Sa filiale canadienne exploite une mine de graphite à Lac-des-Îles, dans les Laurentides, qui devrait cessera ses activités en 2021 en raison de l'épuisement du gisement. Imerys ne fait que la première concentration du graphite.

Troisième transformation : matériel d'anode pour batteries lithium-ion

À compter de 2022, Nouveau Monde veut fabriquer du matériel d'anode pour les batteries lithium-ion, alors que la production mondiale se retrouve dans trois pays : la Chine, le Japon et la Corée du Sud. Aucun investissement supplémentaire n'est requis pour la troisème phase.

Nouveau Monde vendra sa production à des manufacturiers de batteries lithium-ion comme LG Chem, XALT Energy ou Daimler. Ces entreprises exploitent déjà des usines en Amérique du Nord, et elles comptent accroître leur production au début des années 2020 en raison de la forte demande pour les voitures électriques.

« Nous sommes bien synchronisés avec la demande qui va exploser sur le marché des batteries lithium-ion », dit Éric Desaulniers.

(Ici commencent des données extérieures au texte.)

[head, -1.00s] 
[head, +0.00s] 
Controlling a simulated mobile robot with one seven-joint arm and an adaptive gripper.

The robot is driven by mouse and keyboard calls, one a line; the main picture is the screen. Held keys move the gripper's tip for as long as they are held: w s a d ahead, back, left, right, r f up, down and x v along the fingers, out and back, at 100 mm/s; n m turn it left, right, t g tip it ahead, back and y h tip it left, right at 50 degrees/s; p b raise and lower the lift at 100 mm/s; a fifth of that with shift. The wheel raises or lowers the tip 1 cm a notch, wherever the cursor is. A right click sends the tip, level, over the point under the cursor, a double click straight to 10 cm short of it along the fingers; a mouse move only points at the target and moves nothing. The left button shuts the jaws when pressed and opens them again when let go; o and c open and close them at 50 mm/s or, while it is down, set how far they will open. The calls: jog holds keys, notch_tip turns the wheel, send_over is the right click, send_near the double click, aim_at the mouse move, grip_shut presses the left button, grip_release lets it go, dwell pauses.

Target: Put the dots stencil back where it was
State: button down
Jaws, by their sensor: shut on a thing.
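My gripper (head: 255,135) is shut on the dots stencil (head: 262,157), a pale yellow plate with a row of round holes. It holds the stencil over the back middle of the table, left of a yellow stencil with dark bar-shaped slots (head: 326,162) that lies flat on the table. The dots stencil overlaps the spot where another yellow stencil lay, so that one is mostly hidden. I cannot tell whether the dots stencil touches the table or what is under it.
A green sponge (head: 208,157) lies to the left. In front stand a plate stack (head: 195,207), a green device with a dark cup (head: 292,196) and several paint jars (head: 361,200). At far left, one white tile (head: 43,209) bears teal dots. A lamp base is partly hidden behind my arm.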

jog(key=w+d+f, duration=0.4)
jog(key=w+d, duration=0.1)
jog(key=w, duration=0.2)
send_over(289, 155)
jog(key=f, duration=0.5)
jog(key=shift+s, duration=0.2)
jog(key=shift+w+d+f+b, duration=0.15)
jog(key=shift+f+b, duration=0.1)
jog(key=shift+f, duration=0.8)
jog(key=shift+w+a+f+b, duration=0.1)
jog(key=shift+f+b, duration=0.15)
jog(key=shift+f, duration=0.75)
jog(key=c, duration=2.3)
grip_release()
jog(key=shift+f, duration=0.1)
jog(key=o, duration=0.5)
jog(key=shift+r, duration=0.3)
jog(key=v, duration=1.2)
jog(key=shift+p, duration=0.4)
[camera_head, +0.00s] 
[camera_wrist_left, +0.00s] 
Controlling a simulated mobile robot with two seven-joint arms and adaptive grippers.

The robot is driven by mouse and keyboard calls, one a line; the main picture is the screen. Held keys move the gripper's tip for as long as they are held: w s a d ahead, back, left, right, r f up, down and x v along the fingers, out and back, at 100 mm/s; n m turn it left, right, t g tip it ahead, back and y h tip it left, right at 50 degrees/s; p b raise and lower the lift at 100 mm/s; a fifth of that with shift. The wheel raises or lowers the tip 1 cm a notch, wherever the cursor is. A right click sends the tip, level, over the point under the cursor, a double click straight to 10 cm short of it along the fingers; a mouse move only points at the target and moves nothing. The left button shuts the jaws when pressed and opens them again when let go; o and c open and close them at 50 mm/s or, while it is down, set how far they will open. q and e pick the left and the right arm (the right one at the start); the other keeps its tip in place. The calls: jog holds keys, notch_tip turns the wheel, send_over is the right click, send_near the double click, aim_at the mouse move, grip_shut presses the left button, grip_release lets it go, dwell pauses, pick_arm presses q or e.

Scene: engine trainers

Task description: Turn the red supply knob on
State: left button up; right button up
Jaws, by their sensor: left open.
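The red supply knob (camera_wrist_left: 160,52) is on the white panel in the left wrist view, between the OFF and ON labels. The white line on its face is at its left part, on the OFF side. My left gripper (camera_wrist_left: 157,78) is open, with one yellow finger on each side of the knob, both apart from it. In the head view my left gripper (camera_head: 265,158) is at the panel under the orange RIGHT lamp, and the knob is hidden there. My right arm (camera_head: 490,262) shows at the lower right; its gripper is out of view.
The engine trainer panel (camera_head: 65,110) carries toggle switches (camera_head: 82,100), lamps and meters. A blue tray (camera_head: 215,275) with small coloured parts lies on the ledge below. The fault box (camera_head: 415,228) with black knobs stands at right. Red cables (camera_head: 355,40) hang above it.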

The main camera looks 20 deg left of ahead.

Nouveau Monde fera cependant alors face à la concurrence des manufacturiers asiatiques de matériel d'anode. Cela n'effraie pas le patron de la minière québécoise.

Il estime que la société aura une structure de coûts très concurrentielle en raison du prix de l'électricité au Québec, où elle bénéficiera du tarif L d'Hydro-Québec. « De 60 % à 70 % des coûts pour produire du matériel d'anode proviennent de l'électricité », dit-il.

Nouveau Monde aura aussi des coûts de transport moins élevés pour desservir le marché nord-américain.

Enfin, puisque sa mine sera entièrement électrifiée, la société produira du « graphite vert », une caractéristique intéressante pour les constructeurs de voitures électriques.